Par ailleurs, un amendement du groupe GDR est venu préciser que la délivrance des nouvelles autorisations de stationnement – ADS – pour les taxis serait prioritairement accordée aux conducteurs qui ne seraient pas déjà titulaires d’ADS.

Un amendement du Gouvernement a précisé que le dispositif anti-maraude s’appliquerait non seulement aux transporteurs mais également aux intermédiaires, et le statut de l’intermédiaire est bien précisé. Un amendement de mes collègues Alexis Bachelay et Arnaud Leroy, identique à celui de Lionel Tardy, a introduit des dérogations pour permettre aux taxis et aux VTC de circuler avec des véhicules propres. Enfin, un amendement du groupe socialiste est venu encadrer l’activité des motos taxis, désormais accessible sur présentation d’un certificat professionnel et d’un contrat d’assurance dont les détails seront précisés par décret.

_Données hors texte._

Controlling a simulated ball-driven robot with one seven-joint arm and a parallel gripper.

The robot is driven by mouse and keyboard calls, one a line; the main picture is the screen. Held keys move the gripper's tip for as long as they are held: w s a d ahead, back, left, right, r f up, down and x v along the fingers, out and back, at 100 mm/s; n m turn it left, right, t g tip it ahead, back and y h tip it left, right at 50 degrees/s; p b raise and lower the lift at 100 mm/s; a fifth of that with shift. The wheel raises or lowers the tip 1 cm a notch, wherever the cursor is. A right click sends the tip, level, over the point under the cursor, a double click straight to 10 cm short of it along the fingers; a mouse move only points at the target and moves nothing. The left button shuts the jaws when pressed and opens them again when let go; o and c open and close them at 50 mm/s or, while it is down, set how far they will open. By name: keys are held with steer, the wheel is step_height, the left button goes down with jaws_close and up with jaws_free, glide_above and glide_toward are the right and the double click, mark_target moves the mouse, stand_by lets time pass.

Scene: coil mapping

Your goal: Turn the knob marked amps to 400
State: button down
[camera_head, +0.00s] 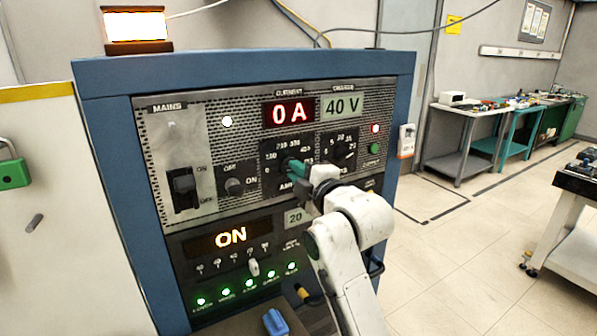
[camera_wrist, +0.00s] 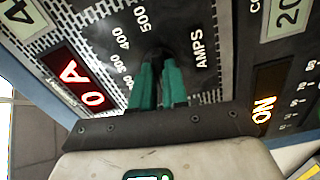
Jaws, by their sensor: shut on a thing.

En première lecture, le Sénat a restreint l’obligation de retour à la base pour les VTC en expliquant que l’on pouvait y déroger si des courses étaient enchaînées. Ce point fera discussion. Il constituera sans doute l’essentiel de nos débats aujourd’hui. Néanmoins, les amendements qui ont été déposés pour revenir à la rédaction initiale ont été rejetés par la commission.

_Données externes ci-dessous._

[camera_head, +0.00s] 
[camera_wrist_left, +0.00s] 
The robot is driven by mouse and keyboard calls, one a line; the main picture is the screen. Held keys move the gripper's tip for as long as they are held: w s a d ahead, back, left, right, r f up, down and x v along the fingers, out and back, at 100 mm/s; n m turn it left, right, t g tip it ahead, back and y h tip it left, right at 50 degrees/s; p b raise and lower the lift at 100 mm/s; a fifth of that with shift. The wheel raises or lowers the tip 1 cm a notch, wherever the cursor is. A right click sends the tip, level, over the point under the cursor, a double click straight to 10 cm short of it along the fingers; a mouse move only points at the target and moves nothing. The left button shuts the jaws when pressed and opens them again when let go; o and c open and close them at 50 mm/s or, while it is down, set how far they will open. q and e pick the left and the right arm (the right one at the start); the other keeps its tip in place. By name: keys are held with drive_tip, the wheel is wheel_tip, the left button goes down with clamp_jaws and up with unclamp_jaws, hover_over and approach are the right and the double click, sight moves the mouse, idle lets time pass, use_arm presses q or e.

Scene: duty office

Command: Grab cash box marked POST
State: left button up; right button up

En deuxième lecture, notre commission, qui s’est réunie le 10 septembre dernier, a considéré que l’équilibre trouvé par le Sénat ne devait pas être modifié, et a par conséquent rejeté toutes les propositions d’amendements. C’est la position que je défendrai dans notre hémicycle en tant que rapporteur de la commission du développement durable.

Puisqu’il fait toujours rester modeste et considérer qu’un texte mérite d’être expérimenté pour connaître précisément sa valeur et la façon dont il s’insère dans la vie réelle, la proposition de loi prévoit une obligation d’évaluation par un rapport que le Gouvernement remettra au Parlement dans un an. Si des ajustements sont nécessaires, nous pourrons y procéder en toute connaissance de cause.